REASONS OF THE TRIBUNAL
[1] INTRODUCTION
This decision relates to an appeal brought under Schedule 9 of the Consumer Rights Act 2015. It is an appeal against a Final Notice issued by London Borough of Camden (“the Council”), in which the Council imposed a financial penalty of £5,000 on the Appellant for failure to publish details of landlords and tenants fees.
[2] LEGISLATION
Fee Publicising
1. Section 83 of the Consumer Rights Act 2015 (‘the 2015 Act’) provides that:
(1) A letting agent must, in accordance with this section, publicise details of the agent’s relevant fees.
(2) The agent must display a list of the fees –
(a) at each of the agent’s premises at which the agent deals face-to-face with persons using or proposing to use services to which the fees relate, and
(b) at a place in each of those premises at which the list is likely to be seen by such persons.
(3) The agent must publish a list of the fees on the agent’s website (if it has a website).

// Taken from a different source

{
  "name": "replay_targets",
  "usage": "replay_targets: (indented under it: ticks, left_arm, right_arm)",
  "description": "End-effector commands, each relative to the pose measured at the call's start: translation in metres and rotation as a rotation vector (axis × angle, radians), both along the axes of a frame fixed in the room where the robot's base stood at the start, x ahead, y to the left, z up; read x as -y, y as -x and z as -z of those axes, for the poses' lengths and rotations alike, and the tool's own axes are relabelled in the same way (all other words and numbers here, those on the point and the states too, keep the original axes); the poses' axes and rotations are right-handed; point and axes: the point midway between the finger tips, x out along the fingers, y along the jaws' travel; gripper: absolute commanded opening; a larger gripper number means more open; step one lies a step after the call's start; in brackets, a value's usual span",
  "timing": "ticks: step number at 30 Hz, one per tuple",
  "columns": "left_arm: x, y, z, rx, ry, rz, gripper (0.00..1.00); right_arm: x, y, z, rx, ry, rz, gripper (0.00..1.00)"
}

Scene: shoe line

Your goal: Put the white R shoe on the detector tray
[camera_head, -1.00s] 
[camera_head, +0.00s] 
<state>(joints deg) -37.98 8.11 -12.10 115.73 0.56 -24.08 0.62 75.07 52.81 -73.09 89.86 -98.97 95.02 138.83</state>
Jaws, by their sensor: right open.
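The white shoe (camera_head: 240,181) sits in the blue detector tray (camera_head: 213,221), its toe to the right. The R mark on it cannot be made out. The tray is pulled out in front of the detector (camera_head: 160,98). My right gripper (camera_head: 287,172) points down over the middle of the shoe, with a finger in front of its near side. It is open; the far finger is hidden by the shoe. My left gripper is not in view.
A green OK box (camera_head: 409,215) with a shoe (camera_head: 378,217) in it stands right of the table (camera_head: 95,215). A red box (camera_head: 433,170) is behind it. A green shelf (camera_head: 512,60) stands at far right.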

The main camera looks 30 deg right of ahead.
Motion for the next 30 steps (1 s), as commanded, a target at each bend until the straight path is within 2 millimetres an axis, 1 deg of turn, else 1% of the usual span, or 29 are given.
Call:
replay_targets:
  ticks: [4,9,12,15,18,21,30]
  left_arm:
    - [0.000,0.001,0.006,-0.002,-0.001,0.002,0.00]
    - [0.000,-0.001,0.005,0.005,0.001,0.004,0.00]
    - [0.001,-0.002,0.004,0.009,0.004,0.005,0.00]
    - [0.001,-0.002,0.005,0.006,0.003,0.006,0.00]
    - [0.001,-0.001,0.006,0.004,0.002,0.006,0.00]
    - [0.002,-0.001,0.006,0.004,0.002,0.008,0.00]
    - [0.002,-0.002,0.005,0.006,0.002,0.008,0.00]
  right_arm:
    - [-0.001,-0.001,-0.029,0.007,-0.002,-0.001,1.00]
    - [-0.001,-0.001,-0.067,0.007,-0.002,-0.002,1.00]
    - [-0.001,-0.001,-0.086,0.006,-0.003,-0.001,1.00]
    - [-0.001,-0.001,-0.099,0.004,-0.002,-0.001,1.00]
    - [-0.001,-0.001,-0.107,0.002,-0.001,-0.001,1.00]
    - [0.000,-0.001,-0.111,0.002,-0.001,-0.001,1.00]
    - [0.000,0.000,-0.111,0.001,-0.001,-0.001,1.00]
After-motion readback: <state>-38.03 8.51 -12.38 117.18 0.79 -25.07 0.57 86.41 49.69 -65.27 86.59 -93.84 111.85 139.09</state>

(4) A list of fees displayed or published in accordance with subsection (2) or (3) must include
(5) a description of each fee that is sufficient to enable a person who is liable to pay it to understand the service or cost that is covered by the fee or the purpose for which it is imposed (as the case may be),
(6) in the case of a fee which tenants are liable to pay, an indication of whether the fee relates to each dwelling-house or each tenant under a tenancy of the dwelling-house, and
(7) the amount of each fee inclusive of any applicable tax or, where the amount of a fee cannot reasonably be determined in advance, a description of how that fee is calculated.
2. A letting agent is defined in section 84 as follows:
(1) In this Chapter “letting agent” means a person who engages in letting agency work (whether or not that person engages in other work).
(2) A person is not a letting agent for the purposes of this Chapter if the person engages in letting agency work in the course of that person’s employment under a contract of employment.
(3) A person is not a letting agent for the purposes of this Chapter if—
(a) the person is of a description specified in regulations made by the appropriate national authority;
(b) the person engages in work of a description specified in regulations made by the appropriate national authority.
3. Section 86 further defines ‘letting agency work’:
(1) In this Chapter “letting agency work” means things done by a person in the course of a business in response to instructions received from –
(a) a person (“a prospective landlord”) seeking to find another person wishing to rent a dwelling-house under an assured tenancy and, having found such a person, to grant such a tenancy, or
(b) a person (“a prospective tenant”) seeking to find a dwelling-house to rent under an assured tenancy and, having found such a dwelling-house, to obtain such a tenancy of it.
(2) But “letting agency work” does not include any of the following things when done by a person who does nothing else within subsection (1)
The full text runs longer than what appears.